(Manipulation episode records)
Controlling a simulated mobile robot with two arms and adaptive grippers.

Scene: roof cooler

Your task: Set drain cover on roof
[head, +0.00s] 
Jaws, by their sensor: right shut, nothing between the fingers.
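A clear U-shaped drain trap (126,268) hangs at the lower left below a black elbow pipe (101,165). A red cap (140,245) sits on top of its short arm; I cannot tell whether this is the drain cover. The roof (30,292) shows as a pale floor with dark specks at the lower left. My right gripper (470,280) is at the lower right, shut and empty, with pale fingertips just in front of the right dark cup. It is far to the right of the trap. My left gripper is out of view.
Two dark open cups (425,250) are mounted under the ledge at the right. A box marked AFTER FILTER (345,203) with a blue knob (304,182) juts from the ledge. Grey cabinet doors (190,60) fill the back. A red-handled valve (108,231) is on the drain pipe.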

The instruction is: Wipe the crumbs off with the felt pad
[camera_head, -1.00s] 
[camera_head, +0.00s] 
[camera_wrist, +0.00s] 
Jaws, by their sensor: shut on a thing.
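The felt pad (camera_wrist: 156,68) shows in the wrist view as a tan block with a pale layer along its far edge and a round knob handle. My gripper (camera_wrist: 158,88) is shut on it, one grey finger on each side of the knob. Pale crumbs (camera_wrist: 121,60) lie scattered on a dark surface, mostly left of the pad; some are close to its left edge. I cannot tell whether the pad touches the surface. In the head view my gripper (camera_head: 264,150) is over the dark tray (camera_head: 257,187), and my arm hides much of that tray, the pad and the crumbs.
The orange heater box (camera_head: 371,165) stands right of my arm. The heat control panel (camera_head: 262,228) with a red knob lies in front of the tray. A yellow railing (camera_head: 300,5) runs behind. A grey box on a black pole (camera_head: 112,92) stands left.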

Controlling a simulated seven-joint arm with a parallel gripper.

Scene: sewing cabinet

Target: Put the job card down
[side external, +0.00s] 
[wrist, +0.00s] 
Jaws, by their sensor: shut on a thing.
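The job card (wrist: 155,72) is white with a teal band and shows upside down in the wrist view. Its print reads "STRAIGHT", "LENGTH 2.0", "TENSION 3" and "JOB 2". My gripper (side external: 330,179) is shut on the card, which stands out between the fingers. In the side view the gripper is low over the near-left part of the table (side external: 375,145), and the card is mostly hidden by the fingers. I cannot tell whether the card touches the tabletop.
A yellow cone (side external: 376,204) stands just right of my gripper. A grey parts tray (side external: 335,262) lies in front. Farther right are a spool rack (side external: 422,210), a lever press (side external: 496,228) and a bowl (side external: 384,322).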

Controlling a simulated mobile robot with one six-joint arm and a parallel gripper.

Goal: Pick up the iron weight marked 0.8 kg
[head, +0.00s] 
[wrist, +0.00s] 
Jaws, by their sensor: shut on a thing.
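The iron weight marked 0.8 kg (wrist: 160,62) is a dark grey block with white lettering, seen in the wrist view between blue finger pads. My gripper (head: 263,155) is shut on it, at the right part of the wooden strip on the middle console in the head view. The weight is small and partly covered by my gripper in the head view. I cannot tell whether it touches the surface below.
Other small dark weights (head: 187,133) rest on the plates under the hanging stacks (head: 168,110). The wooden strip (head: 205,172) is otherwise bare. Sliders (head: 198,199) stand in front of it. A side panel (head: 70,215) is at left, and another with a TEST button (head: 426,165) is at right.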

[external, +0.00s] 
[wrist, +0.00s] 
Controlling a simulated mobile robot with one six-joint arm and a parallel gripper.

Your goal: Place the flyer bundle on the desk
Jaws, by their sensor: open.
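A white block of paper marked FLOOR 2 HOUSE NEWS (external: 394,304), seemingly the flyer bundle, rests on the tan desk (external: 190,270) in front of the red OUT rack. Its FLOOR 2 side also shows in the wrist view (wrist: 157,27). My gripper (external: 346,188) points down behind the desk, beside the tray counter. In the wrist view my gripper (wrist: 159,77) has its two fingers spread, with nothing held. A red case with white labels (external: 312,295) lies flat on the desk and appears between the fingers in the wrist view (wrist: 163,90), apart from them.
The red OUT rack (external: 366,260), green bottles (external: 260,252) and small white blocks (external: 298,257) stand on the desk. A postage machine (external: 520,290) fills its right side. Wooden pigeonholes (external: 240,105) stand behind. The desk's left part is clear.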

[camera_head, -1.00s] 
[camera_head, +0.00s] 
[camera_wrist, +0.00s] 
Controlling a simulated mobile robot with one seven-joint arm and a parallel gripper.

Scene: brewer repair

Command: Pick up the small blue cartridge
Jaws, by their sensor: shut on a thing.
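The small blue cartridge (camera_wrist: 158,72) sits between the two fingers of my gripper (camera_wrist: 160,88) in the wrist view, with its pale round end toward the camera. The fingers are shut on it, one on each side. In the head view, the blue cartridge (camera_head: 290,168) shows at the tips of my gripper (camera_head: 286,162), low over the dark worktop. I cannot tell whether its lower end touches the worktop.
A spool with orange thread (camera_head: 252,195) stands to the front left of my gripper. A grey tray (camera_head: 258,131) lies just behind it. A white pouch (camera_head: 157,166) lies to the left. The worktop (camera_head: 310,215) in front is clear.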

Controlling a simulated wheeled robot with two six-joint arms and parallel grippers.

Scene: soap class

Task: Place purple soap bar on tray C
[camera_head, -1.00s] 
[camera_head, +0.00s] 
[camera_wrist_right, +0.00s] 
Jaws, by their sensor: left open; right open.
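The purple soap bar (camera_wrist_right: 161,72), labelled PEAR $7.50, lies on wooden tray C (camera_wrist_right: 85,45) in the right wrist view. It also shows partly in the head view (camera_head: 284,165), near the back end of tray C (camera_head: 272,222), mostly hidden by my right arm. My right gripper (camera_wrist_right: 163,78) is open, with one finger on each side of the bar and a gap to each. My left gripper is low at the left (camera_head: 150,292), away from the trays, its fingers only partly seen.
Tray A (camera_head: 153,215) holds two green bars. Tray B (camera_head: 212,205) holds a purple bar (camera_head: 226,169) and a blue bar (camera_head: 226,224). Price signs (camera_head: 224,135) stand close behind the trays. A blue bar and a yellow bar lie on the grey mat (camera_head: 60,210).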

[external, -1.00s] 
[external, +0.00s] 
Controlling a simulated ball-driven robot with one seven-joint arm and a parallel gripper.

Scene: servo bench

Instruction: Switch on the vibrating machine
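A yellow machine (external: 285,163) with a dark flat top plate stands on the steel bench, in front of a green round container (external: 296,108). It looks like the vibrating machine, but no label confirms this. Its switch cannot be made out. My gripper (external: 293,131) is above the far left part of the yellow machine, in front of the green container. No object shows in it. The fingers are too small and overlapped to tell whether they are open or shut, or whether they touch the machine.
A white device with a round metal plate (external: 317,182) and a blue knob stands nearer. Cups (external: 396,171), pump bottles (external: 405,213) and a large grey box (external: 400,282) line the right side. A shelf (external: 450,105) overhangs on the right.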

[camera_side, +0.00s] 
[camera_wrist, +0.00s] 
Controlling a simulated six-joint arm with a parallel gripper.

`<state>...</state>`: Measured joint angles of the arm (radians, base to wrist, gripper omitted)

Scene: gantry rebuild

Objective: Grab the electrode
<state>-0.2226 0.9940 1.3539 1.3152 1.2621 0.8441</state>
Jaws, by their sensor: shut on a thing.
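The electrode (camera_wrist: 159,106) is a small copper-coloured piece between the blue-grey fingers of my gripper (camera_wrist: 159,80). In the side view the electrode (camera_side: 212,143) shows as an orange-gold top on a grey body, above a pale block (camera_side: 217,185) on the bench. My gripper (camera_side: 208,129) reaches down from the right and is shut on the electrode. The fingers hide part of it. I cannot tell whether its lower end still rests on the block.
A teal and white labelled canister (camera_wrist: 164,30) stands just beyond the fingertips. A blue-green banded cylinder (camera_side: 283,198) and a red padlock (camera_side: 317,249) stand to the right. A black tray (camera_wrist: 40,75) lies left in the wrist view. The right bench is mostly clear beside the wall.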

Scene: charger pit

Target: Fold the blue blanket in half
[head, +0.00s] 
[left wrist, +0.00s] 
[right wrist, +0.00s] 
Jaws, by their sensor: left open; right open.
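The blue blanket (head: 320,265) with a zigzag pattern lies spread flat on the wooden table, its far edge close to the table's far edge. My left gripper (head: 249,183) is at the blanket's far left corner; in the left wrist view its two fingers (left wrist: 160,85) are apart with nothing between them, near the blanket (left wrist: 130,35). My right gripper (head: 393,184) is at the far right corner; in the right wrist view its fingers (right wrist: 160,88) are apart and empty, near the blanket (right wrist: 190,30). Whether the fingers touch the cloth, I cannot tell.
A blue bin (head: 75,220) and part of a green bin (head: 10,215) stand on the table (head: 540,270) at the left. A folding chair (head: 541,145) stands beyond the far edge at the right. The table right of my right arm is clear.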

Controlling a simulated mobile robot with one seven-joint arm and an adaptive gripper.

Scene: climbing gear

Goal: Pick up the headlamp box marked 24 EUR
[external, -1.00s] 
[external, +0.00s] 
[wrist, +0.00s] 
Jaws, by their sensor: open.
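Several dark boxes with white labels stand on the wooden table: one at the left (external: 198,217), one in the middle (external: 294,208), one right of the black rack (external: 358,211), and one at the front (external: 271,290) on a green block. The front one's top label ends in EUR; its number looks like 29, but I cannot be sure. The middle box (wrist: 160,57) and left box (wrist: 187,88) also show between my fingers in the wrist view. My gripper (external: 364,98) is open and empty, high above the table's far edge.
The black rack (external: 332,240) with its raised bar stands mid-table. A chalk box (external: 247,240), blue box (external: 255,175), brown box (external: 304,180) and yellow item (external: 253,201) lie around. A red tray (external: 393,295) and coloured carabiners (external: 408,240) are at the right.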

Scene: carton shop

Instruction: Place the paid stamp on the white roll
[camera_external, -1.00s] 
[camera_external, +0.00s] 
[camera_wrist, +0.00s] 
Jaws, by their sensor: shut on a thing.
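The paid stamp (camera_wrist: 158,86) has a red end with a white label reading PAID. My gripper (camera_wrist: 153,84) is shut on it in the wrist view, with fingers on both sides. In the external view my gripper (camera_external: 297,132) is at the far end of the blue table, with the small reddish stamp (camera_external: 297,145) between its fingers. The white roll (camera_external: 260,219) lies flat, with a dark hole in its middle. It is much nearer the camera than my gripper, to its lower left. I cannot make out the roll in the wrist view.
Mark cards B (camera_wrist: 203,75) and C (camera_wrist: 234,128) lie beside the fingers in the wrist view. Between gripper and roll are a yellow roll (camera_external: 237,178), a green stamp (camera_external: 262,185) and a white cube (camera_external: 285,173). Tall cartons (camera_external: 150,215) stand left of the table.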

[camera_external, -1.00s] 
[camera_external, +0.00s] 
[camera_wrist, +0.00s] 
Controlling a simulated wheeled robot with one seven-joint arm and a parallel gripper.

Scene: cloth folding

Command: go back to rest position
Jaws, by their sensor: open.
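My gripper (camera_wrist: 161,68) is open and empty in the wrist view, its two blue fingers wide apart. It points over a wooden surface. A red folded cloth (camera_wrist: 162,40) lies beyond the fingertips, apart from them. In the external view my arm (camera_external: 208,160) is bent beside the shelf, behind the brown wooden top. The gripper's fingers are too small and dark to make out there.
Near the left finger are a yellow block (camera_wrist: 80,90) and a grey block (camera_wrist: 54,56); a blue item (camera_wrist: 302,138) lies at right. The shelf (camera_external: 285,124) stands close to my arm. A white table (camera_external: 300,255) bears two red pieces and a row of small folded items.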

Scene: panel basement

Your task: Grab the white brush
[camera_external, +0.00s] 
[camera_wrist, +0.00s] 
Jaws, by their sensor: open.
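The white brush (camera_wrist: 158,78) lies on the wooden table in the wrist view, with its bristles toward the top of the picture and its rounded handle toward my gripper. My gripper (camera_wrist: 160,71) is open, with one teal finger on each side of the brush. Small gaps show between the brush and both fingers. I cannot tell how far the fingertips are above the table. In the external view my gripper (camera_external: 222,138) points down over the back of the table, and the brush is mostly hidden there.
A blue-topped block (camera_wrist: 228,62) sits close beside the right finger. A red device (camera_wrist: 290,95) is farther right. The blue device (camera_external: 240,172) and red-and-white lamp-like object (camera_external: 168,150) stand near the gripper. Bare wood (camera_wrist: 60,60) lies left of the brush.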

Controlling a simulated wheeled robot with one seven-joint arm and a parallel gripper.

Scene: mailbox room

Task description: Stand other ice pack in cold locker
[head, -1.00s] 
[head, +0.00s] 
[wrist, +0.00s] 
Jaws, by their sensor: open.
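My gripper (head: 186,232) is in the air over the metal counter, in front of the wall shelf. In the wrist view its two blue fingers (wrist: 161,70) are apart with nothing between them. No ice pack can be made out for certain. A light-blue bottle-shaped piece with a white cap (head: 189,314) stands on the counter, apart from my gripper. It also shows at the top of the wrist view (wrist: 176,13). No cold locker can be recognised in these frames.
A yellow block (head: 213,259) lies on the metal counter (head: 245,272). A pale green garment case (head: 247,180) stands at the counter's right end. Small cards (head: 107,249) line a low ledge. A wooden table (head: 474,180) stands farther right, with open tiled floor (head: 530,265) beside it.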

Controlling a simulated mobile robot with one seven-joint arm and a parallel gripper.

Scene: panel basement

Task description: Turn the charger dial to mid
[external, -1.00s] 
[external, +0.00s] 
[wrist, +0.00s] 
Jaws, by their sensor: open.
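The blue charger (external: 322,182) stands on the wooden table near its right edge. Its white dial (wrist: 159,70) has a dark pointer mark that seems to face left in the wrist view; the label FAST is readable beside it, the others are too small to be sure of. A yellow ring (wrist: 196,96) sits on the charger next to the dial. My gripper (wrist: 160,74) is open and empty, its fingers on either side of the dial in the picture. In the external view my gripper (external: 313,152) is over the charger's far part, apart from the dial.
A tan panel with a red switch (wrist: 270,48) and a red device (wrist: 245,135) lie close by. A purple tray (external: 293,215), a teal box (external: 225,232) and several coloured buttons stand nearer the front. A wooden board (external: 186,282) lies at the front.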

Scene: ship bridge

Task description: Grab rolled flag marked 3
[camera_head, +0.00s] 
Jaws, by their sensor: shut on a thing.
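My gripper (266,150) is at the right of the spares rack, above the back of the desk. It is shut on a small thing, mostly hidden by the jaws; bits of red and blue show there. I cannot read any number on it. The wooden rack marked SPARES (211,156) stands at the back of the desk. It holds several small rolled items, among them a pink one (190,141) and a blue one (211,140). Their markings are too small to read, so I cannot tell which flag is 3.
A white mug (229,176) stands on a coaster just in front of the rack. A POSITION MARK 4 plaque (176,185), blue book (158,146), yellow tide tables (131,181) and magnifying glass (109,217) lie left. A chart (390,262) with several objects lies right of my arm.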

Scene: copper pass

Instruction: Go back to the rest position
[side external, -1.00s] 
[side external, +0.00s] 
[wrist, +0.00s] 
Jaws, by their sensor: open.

> _Task prompt_
State, as a bare number, how many lines of the listing hold the word "Grab".

> _Solution below_
3